* [PROBLEM] Find every line in the records below that holds the word "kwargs" and copy it.

* [DATA ROWS]
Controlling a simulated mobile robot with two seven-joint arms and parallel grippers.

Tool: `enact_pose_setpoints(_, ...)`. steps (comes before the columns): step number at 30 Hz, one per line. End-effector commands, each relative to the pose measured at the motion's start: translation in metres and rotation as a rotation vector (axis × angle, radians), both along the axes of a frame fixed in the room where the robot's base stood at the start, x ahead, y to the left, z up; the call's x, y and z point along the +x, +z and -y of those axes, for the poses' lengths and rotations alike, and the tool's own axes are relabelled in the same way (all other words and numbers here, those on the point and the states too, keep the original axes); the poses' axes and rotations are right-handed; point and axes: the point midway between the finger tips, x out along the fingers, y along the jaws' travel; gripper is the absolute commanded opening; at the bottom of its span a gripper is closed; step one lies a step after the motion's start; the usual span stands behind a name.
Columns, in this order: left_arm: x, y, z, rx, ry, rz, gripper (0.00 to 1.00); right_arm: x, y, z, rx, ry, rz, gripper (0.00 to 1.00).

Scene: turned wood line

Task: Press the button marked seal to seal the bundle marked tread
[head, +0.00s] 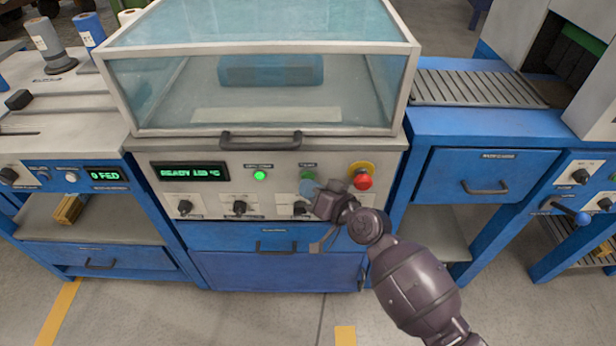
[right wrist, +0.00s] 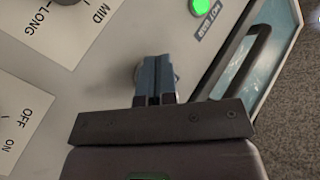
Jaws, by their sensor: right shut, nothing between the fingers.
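The sealing machine (head: 280,150) stands in the middle of the head view with its clear lid down. A blue bundle (head: 270,70) lies under the lid; no tread mark is legible on it. My right gripper (head: 309,187) is shut and empty, its tips at the control panel below a small label too small to read. My left gripper is not in view.
A lit green lamp (head: 260,175) and a red knob on a yellow base (head: 362,180) flank the gripper. The display (head: 189,172) reads ready. Black selector knobs (head: 240,207) sit lower. The lid handle (head: 261,140) juts out above. A slatted conveyor (head: 475,88) stands right.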

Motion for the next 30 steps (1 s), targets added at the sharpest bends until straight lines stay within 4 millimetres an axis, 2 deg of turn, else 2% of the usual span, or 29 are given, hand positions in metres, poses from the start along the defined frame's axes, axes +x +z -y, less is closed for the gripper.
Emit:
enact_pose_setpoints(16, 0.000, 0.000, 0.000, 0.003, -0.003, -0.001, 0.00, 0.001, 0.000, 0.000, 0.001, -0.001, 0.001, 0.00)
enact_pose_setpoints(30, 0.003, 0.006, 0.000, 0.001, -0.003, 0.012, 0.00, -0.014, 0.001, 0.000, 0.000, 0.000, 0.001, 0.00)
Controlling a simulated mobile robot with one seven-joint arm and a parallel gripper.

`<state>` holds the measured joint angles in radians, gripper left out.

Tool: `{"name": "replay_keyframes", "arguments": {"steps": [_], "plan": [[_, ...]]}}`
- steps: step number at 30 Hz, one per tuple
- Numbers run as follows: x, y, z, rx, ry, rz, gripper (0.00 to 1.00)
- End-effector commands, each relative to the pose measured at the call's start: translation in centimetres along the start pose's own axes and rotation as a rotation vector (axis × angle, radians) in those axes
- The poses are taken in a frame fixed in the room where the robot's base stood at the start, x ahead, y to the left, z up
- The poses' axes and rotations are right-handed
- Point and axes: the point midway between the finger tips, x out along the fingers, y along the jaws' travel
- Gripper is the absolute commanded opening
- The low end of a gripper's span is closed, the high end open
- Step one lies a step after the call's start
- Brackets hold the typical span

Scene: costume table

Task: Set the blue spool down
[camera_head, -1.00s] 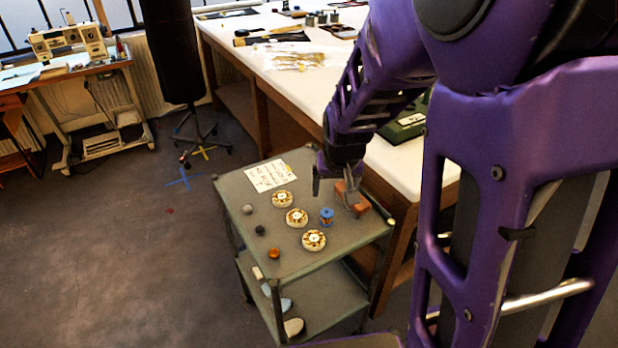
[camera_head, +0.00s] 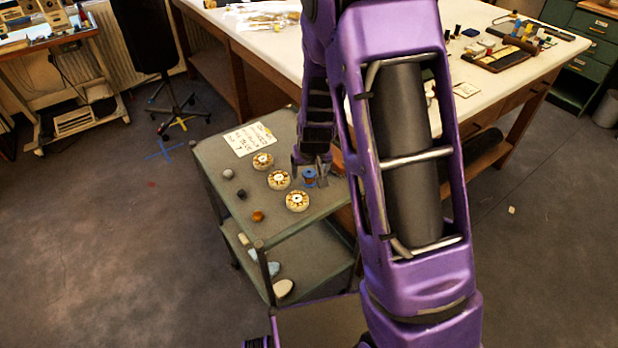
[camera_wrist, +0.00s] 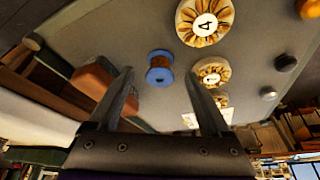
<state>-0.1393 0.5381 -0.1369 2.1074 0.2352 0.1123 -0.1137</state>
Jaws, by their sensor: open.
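The blue spool (camera_head: 309,178), with a brown wound middle, stands on the grey top of a cart (camera_head: 240,205). It also shows in the wrist view (camera_wrist: 160,68), between the lines of my two fingers. My gripper (camera_head: 311,162) is open and empty, pointing down at the spool; its fingers also show in the wrist view (camera_wrist: 159,75). The fingers are apart from the spool on both sides in that view. I cannot tell whether the tips are around it or still above it.
Several round numbered discs (camera_head: 297,201) lie left of the spool. An orange-brown block (camera_wrist: 92,84) lies beside my left finger in the wrist view. A paper note (camera_head: 250,139) and small pebbles (camera_head: 228,174) are on the cart. A white table (camera_head: 265,45) stands behind.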

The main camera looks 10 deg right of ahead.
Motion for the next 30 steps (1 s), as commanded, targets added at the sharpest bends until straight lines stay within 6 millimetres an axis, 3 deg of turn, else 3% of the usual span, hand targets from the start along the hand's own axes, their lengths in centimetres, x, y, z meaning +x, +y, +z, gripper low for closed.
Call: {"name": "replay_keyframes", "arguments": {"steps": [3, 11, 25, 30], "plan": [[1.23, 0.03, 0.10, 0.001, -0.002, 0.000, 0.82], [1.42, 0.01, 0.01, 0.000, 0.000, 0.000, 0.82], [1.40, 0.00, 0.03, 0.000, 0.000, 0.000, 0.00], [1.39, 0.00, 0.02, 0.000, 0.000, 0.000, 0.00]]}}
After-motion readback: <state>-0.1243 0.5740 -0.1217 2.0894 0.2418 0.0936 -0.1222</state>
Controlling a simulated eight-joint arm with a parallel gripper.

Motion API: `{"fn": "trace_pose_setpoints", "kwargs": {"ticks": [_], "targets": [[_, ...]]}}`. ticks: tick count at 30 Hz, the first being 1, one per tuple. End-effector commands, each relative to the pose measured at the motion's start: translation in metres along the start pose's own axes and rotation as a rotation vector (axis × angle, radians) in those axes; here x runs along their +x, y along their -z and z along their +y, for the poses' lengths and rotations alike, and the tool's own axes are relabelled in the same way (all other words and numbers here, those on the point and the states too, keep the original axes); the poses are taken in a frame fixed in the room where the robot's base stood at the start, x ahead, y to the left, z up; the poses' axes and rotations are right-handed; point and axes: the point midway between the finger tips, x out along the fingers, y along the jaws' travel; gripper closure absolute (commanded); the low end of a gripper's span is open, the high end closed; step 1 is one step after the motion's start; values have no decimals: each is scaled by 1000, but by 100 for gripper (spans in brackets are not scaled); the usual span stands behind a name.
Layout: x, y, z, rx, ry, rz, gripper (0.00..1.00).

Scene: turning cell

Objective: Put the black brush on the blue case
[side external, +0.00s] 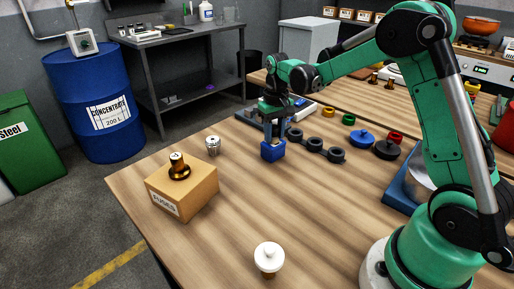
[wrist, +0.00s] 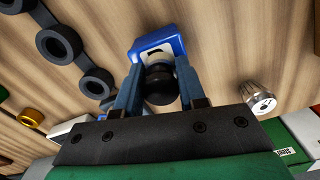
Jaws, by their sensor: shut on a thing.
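My gripper (side external: 275,128) points down, with its blue fingers shut on a dark rounded piece that I take for the black brush (wrist: 160,86). No bristles show, and most of it is hidden in the side view. The blue case (side external: 272,152) is a small box with a pale label, directly below my fingers. It also shows in the wrist view (wrist: 146,45), just beyond the dark piece. I cannot tell whether the brush touches the case or hangs slightly above it.
Joined dark rings (side external: 315,143) lie close right of the case. A small metal part (side external: 213,146) stands to its left, and a fuses carton (side external: 190,195) bears a brass part. A white-capped piece (side external: 268,257) stands in front. The tabletop between them is clear.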

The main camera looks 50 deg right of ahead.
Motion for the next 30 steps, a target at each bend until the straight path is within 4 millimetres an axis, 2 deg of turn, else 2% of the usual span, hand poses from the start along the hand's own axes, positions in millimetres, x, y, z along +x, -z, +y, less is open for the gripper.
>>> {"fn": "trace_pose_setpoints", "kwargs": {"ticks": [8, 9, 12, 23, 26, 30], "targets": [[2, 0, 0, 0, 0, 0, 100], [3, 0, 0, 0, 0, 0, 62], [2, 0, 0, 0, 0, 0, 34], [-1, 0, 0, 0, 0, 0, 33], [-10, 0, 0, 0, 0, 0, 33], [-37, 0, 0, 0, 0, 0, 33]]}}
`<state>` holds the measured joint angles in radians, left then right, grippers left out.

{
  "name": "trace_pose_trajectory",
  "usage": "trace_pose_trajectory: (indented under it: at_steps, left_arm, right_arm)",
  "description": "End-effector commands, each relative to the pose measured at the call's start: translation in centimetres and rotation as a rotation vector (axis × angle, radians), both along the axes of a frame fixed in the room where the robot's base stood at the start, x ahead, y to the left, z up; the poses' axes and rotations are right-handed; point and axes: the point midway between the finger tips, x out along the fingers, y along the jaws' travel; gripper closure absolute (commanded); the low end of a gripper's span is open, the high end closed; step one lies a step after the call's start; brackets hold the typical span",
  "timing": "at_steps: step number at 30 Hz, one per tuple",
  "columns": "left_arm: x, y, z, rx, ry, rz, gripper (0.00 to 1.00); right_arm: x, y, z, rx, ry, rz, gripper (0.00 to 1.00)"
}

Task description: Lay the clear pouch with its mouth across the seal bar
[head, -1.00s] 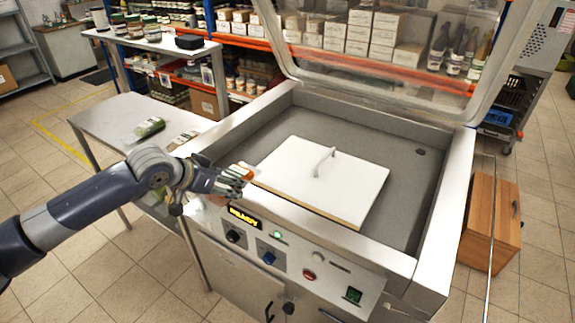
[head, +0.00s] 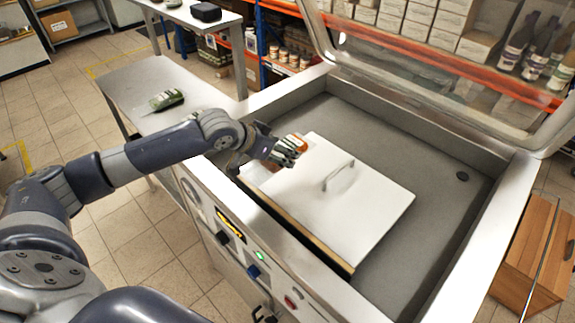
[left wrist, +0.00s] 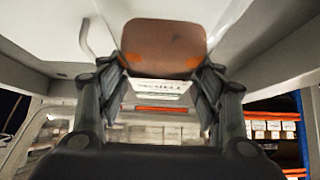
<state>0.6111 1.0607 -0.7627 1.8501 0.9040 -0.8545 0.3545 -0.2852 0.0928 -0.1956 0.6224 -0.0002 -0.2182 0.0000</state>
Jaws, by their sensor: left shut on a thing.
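My left gripper (head: 290,150) is shut on an orange-brown pouch (left wrist: 163,48), over the left corner of the white board in the machine's chamber. In the left wrist view the pouch shows as a rounded orange-brown shape at the fingertips, with a pale printed label (left wrist: 160,88) between the fingers. In the head view only a bit of orange (head: 299,140) shows past the fingers, so its mouth is hidden. The white board (head: 375,215) has a grey handle (head: 338,177) and a brown front edge. I cannot make out the seal bar for certain. My right gripper is not in view.
The machine's clear lid (head: 430,75) stands open behind the chamber (head: 450,150). A raised metal rim (head: 292,95) surrounds it. A green pouch (head: 166,99) lies on the steel side table (head: 135,80). A wooden box (head: 530,255) stands on the floor at right.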

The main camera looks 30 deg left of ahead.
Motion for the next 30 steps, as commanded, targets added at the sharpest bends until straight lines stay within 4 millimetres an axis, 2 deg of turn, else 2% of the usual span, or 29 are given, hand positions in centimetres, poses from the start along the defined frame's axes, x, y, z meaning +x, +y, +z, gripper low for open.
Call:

* [ANSWER TO THIS EXERCISE]
Motion API: `{"fn": "trace_pose_setpoints", "kwargs": {"ticks": [_], "targets": [[_, ...]]}}`. ticks: tick count at 30 Hz, the first being 1, one per tuple. End-effector commands, each relative to the pose measured at the motion's start: translation in metres along the start pose's own axes and rotation as a rotation vector (axis × angle, radians) in those axes; here x runs along their +x, y along their -z and z along their +y, for the poses' lengths and rotations alike, and the tool's own axes are relabelled in the same way (all other words and numbers here, those on the point and the states too, keep the original axes); the poses are taken in a frame fixed in the room where the robot's base stood at the start, x ahead, y to the left, z up; the poses' axes and rotations are right-handed; point and axes: the point midway between the finger tips, x out along the fingers, y along the jaws' travel; gripper closure absolute (commanded); the low end of a gripper's span is open, the high end closed; step 1 is one step after the motion's start; values have no decimals: each is scaled by 1000, but by 100 for gripper (spans in brackets are not scaled); the usual span stands behind a name.
>>> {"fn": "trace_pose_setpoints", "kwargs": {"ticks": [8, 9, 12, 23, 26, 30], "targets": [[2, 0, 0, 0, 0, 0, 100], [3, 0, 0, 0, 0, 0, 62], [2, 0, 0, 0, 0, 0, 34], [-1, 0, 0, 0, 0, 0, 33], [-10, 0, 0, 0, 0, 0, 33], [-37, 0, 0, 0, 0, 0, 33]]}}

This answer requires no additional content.